** begin **
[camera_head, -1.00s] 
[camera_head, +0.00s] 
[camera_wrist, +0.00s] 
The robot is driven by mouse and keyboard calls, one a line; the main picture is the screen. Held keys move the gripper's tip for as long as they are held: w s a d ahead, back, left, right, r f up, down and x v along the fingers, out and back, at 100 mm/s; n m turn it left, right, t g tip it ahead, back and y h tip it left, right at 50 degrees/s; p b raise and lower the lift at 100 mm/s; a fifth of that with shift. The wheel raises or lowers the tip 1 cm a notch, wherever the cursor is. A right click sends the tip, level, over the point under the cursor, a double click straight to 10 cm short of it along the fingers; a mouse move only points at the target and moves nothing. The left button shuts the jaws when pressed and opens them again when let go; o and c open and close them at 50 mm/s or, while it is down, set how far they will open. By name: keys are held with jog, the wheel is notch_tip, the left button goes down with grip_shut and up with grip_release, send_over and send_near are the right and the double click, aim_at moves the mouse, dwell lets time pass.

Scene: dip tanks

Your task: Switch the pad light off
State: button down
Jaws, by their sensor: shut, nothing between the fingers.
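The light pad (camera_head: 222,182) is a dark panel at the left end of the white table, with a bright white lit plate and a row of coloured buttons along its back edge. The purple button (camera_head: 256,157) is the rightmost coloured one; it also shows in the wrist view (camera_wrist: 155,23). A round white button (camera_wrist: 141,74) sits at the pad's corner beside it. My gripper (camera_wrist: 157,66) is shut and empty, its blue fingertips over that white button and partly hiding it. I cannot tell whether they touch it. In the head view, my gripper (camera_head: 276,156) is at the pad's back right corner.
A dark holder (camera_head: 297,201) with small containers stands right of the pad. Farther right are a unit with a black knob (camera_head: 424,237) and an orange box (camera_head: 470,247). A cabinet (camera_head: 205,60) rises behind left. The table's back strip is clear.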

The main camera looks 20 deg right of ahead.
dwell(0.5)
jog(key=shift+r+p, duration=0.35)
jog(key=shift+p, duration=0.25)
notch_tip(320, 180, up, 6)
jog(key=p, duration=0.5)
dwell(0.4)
** end **
#### Task instructions:
Retype all of the material above with every character intact.

#### Solution below:
[camera_head, -1.00s] 
[camera_head, +0.00s] 
[camera_wrist, +0.00s] 
The robot is driven by mouse and keyboard calls, one a line; the main picture is the screen. Held keys move the gripper's tip for as long as they are held: w s a d ahead, back, left, right, r f up, down and x v along the fingers, out and back, at 100 mm/s; n m turn it left, right, t g tip it ahead, back and y h tip it left, right at 50 degrees/s; p b raise and lower the lift at 100 mm/s; a fifth of that with shift. The wheel raises or lowers the tip 1 cm a notch, wherever the cursor is. A right click sends the tip, level, over the point under the cursor, a double click straight to 10 cm short of it along the fingers; a mouse move only points at the target and moves nothing. The left button shuts the jaws when pressed and opens them again when let go; o and c open and close them at 50 mm/s or, while it is down, set how far they will open. By name: keys are held with jog, the wheel is notch_tip, the left button goes down with grip_shut and up with grip_release, send_over and send_near are the right and the double click, aim_at moves the mouse, dwell lets time pass.

Scene: dip tanks

Your task: Switch the pad light off
State: button down
Jaws, by their sensor: shut, nothing between the fingers.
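The light pad (camera_head: 222,182) is a dark panel at the left end of the white table, with a bright white lit plate and a row of coloured buttons along its back edge. The purple button (camera_head: 256,157) is the rightmost coloured one; it also shows in the wrist view (camera_wrist: 155,23). A round white button (camera_wrist: 141,74) sits at the pad's corner beside it. My gripper (camera_wrist: 157,66) is shut and empty, its blue fingertips over that white button and partly hiding it. I cannot tell whether they touch it. In the head view, my gripper (camera_head: 276,156) is at the pad's back right corner.
A dark holder (camera_head: 297,201) with small containers stands right of the pad. Farther right are a unit with a black knob (camera_head: 424,237) and an orange box (camera_head: 470,247). A cabinet (camera_head: 205,60) rises behind left. The table's back strip is clear.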

The main camera looks 20 deg right of ahead.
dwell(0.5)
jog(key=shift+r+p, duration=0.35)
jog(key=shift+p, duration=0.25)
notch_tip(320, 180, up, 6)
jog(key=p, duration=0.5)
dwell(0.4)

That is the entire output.